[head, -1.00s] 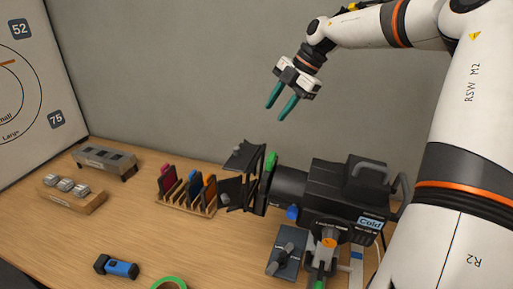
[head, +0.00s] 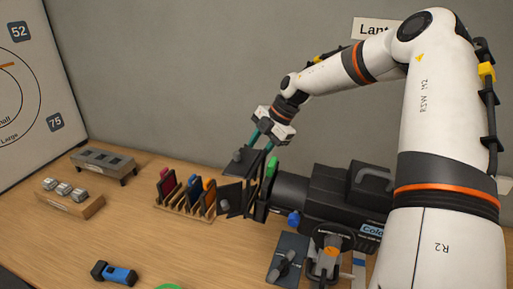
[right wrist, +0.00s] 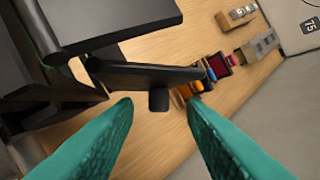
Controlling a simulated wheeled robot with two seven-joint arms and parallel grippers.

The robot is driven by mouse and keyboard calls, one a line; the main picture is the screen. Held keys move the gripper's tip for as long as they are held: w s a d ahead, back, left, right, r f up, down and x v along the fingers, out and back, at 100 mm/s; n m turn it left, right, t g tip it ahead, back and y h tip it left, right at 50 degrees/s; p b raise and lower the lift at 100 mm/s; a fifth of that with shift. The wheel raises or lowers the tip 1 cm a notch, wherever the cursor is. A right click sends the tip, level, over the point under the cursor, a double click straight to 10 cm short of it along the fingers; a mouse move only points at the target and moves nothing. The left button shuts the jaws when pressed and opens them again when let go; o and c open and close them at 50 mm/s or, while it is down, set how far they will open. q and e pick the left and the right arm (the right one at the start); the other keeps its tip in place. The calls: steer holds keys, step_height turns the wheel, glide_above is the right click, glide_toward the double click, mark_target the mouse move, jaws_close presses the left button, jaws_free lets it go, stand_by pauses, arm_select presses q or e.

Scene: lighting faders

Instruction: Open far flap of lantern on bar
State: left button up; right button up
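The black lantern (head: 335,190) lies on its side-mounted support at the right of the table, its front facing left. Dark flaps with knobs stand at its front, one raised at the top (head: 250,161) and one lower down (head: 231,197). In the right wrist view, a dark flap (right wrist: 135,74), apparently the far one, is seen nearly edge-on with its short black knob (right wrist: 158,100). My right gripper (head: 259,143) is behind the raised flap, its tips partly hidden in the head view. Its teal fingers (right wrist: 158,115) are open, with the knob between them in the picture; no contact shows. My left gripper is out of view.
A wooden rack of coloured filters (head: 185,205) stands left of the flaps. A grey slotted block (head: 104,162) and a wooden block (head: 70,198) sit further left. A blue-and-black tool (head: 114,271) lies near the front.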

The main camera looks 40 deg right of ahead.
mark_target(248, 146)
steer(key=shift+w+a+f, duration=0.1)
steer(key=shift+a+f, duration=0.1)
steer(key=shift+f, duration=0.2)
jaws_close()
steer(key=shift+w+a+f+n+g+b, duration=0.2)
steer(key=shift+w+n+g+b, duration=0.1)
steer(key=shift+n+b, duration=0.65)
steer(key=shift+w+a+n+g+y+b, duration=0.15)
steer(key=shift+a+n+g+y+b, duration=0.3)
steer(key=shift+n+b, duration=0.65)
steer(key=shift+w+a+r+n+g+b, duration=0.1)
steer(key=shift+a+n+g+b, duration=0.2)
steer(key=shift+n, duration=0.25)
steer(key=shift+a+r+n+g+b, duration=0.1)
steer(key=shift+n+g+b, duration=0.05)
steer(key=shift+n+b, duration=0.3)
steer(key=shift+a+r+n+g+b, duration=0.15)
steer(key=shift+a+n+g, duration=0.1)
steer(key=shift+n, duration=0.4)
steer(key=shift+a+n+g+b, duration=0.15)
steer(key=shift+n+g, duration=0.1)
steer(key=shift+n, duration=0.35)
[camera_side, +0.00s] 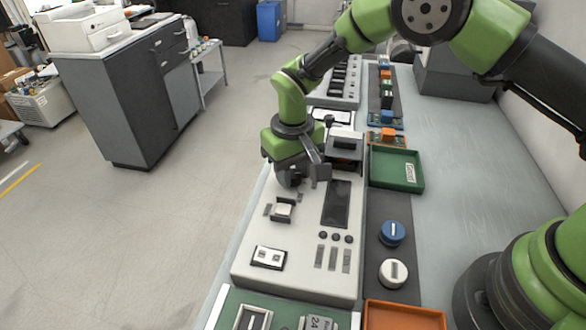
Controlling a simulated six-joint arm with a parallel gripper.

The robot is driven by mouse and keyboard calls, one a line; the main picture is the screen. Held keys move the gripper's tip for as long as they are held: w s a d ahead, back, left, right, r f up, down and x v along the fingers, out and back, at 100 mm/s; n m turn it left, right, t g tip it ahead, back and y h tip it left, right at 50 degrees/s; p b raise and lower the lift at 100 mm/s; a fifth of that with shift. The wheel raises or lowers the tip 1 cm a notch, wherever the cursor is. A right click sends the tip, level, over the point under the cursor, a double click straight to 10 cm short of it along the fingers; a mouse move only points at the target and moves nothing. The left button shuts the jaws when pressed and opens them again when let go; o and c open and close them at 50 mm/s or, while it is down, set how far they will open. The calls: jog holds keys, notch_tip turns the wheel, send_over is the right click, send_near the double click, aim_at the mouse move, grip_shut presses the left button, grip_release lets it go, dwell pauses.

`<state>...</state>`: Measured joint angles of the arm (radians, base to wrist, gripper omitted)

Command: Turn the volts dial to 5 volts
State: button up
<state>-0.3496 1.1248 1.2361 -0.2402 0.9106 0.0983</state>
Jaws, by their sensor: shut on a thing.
○ ○ ○
» TASK REQUIREMENTS
How many lines in the records above hold the word "Controlling"? Give only the number.

» TASK OUTPUT
2